For secure erasing of a disk, you need to wipe everything---not just specific files. If you don't want to use something like DBAN, then you can do it manually with dd**. Regardless of the method, it takes time.....
**"Secure wiping" is nothing more than multiple passes using combination of random data, zeros, etc. I'm no expert, but it's hard to imagine anyone easily recovering data after 2 passes: random, then all zeros.
Software like DBAN wipes your drive(s) at the bit level. Not just files or directories. It wipes out EVERYTHING. Boot sector. FAT. Etc. If there is a faster way to kill all the bits on your drives, please let us know. Start it on your computers and let it run overnight.
Just for the knowledge what is the complete to wipe hard disk through dd.
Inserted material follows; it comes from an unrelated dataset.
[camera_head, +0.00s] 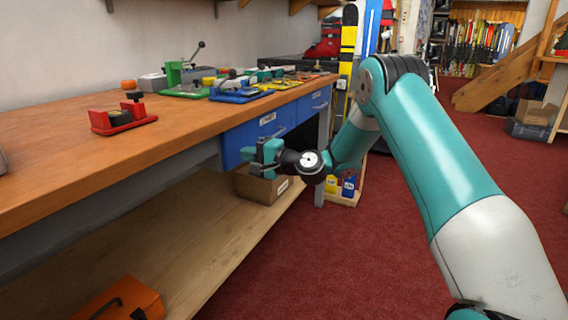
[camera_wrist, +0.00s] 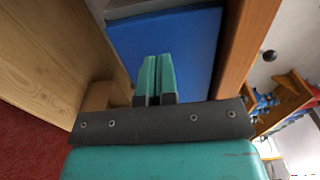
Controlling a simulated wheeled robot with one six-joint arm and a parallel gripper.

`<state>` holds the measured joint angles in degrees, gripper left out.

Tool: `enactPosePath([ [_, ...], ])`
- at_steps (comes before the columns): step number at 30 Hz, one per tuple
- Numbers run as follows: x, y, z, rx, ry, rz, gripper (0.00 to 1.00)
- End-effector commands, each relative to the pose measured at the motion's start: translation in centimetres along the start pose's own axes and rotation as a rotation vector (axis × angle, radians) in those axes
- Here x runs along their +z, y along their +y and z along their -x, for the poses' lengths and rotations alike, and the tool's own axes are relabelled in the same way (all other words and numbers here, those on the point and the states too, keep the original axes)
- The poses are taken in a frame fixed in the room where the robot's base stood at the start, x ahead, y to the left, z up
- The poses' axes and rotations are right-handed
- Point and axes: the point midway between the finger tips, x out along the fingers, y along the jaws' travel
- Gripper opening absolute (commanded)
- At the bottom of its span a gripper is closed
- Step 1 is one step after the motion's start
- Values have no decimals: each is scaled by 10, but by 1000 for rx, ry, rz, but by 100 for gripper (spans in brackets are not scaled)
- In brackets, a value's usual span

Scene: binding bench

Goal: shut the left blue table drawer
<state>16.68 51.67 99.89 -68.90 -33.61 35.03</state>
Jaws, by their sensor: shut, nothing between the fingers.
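The left blue drawer (camera_head: 240,137) is under the front edge of the workbench. Its front seems to stand slightly forward of the right blue drawer (camera_head: 314,104), but how far is hard to tell. Its blue front fills the middle of the wrist view (camera_wrist: 190,40). My gripper (camera_head: 249,153) is at the lower part of the left drawer's front, with its fingers toward it. In the wrist view the two teal fingers (camera_wrist: 155,78) are together and empty, over the blue panel. I cannot tell whether they touch it. My gripper hides part of the lower front.
The workbench top (camera_head: 60,150) overhangs above the drawers and carries a red clamp (camera_head: 122,117) and several binding jigs. A cardboard box (camera_head: 258,188) stands on the lower shelf (camera_head: 190,230), below my gripper. An orange toolbox (camera_head: 120,300) sits nearer. Red carpet (camera_head: 350,260) is open to the right.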

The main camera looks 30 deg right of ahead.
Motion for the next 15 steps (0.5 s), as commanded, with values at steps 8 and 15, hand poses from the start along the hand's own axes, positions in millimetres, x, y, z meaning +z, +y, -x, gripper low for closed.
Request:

dd if=/dev/zero of=[device]
Where device can be /dev/sda, /dev/hda, etc. If you think overwriting with random data is more secure than zeroing, you can do
dd if=/dev/urandom of=[device]
You might be able to speed it up by adding the parameter bs=1G (read/write 1GiB blocks at a time), I'm not sure. The command shred [device] effectively does many of the above random overwrites, followed optionally by an overwrite with zeroes. This may be overkill though from what I've heard elsewhere.
Don't really see the need for DBAN et al when dd is so simple and comes with every linux distro, but maybe the others have some advantages I don't know about.